Par exemple, alors que l’AFD défend le libre marché, le Rassemblement national (RN) prône le protectionnisme. Les partis populistes d’extrême droite s’accordent généralement sur la fermeture des frontières à l’immigration. Mais il n’y a pas consensus concernant la gestion des migrants qui parviennent en Europe.

Salvini, qui est aussi vice-Premier ministre de l’Italie, un pays qui a enregistré plus de 360 000 arrivées de migrants depuis 2016, veut qu’on les répartisse entre les différents pays européens. Mais la Hongrie et la Pologne rejettent catégoriquement l’idée d’accueillir des migrants, et ont refusé d’appliquer la politique des quotas mise en place par l’UE. De même, le RN et l’AFD y sont opposés.

Ce désaccord important complique les tentatives de l’extrême droite de forger une politique commune des migrants, un élément clé de la gouvernance européenne.

… Et celle des relations avec la Russie

Les relations avec la Russie sont aussi un autre point de friction. Les partis d’extrême droite au pouvoir en Italie et en Autriche souhaitent se rapprocher de Moscou. Ils voient en la Russie un puissant partenaire commercial potentiel, et, bien sûr, un appui politique contre Bruxelles. Mais il n’en va pas forcément de même dans les ex-pays du bloc soviétique. En particulier, le parti Loi et Justice polonais se montre plus circonspect. Ainsi, contrairement à Rome et Vienne, Varsovie n’a jamais appelé à mettre fin aux sanctions économiques contre la Russie.
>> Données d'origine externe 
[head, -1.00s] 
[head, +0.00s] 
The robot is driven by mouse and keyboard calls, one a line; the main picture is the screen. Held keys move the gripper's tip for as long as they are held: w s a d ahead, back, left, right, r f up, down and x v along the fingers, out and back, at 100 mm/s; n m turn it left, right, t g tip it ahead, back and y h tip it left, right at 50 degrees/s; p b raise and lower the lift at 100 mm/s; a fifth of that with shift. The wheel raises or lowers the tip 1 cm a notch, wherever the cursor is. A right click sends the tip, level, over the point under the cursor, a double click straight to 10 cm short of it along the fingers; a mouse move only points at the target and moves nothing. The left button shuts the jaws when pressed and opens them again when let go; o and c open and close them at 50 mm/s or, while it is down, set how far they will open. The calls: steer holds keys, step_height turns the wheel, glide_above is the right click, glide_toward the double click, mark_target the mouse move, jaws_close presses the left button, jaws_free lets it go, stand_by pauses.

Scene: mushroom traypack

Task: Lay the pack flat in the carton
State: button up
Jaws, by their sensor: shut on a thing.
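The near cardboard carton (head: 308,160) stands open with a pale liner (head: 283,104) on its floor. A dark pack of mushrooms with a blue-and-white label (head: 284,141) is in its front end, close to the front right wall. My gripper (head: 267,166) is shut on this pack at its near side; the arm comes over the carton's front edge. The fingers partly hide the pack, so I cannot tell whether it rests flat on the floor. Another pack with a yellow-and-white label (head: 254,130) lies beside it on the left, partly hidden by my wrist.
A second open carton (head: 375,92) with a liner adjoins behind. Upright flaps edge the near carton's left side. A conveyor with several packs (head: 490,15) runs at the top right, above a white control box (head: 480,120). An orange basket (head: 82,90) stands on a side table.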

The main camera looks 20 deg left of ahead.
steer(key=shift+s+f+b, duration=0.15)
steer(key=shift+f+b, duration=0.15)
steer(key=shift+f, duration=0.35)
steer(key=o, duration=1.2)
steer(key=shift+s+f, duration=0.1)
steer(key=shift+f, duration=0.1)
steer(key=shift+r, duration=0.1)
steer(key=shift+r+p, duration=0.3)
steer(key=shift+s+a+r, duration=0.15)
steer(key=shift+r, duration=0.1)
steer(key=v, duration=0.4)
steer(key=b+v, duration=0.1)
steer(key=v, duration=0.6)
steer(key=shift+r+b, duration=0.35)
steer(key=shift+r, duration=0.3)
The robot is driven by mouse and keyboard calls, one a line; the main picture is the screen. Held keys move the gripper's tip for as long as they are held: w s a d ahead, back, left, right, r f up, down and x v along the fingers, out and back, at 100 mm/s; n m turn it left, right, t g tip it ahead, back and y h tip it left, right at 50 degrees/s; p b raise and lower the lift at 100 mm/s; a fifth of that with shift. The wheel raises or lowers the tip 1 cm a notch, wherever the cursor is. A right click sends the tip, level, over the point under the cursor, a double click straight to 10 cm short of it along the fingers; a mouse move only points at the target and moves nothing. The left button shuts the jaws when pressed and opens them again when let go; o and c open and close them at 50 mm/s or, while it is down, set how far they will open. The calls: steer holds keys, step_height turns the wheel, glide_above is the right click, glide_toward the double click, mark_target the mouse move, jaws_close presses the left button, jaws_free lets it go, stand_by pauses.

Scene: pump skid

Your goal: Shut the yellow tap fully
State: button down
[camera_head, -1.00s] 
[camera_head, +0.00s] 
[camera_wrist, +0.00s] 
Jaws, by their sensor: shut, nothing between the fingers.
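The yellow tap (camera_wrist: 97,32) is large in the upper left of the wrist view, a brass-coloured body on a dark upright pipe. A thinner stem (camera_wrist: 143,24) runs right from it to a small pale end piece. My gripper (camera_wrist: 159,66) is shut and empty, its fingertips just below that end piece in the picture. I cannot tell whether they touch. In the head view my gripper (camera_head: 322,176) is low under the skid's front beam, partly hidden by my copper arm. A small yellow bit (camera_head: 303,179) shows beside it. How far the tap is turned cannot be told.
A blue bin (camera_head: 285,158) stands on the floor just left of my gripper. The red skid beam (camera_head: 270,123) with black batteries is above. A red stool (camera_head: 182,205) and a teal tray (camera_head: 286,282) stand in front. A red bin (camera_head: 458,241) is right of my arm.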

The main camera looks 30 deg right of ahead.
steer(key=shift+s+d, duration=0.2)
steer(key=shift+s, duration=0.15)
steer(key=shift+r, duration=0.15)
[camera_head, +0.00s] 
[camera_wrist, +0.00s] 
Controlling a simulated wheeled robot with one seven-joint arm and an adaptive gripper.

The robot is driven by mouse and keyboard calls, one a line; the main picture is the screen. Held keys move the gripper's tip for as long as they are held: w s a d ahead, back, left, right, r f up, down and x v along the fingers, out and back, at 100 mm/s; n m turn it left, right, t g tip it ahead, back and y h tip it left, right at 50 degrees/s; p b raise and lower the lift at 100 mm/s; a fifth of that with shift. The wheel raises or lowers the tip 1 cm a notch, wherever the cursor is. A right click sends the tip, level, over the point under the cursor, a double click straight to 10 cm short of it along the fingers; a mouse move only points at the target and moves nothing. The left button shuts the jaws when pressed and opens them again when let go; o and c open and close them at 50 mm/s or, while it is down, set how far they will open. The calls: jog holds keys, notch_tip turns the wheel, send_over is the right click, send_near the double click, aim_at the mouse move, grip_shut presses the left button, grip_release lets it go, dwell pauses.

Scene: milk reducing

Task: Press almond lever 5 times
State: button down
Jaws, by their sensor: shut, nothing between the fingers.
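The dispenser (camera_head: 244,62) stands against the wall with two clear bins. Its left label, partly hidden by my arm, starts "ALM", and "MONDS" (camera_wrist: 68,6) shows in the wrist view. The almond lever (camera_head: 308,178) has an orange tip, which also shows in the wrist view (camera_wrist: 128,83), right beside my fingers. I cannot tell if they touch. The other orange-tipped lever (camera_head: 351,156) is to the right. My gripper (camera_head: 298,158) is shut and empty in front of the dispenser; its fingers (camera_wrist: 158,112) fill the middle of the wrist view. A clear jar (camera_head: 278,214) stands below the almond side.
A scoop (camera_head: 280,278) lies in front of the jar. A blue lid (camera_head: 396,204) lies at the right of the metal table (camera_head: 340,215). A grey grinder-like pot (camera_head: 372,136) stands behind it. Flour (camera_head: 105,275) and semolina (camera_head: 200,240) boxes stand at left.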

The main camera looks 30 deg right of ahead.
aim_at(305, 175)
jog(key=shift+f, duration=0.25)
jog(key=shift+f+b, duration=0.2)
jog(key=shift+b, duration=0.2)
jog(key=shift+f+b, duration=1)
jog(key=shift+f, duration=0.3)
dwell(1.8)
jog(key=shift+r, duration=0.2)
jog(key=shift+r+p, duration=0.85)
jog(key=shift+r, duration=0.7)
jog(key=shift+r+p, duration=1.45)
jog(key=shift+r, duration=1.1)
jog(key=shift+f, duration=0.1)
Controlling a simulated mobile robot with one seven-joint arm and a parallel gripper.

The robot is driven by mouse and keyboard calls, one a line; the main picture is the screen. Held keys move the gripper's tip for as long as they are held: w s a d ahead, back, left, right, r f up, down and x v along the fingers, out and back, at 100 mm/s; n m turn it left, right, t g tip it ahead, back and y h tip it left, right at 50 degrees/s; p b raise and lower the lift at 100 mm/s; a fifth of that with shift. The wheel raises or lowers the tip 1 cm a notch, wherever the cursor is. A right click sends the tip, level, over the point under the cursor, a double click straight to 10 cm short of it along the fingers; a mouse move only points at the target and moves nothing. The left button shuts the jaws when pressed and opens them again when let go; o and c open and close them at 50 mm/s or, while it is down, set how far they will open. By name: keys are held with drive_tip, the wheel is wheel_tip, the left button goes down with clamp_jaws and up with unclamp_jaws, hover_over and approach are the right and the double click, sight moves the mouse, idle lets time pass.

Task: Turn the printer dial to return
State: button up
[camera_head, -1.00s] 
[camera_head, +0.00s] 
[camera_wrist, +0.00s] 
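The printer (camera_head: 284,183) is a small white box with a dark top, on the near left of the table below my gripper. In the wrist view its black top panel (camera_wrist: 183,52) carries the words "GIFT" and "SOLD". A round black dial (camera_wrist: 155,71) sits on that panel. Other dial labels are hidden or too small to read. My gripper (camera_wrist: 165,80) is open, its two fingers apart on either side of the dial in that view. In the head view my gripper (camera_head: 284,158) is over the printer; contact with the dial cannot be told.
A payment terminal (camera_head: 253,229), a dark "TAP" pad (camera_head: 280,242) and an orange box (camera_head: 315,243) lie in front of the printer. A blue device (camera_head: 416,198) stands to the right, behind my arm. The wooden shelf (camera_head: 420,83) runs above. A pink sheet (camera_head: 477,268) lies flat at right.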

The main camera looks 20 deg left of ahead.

Les pays ne partagent pas non plus les mêmes valeurs en matière de laïcité, et seuls la Ligue de Salvini et le parti Loi et Justice polonais veulent promouvoir les racines chrétiennes de l’Europe.

La majorité des citoyens européens n’est pas eurosceptique

Enfin, même si Salvini parvient à fédérer quelques mouvements d’extrême droite, il est peu probable qu’il réussisse à infléchir les convictions d’une majorité de citoyens européens qui n’ont jamais été aussi favorables à l’UE, en dépit de leur désamour pour les partis traditionnels.  En novembre, un sondage commandé par la Commission européenne et mené par Eurobarometer a révélé que 68 % des citoyens de l’Union européenne estimaient que leur pays avait bénéficié de son adhésion au bloc.

Cette opinion était même majoritaire dans 21 pays. Par contraste, en 2014, elle ne l’était que dans 8 pays seulement. Ce revirement s’explique pour partie par le Brexit, et la déstabilisation qu’il a entraînée pour le Royaume-Uni, et à laquelle nous sommes témoins.

Ainsi, même si 42 % des Italiens « seulement » estiment que l’adhésion à l’UE a été bénéfique pour leur pays, cette proportion grimpe à 60 % en Hongrie et même à 70 % en Pologne.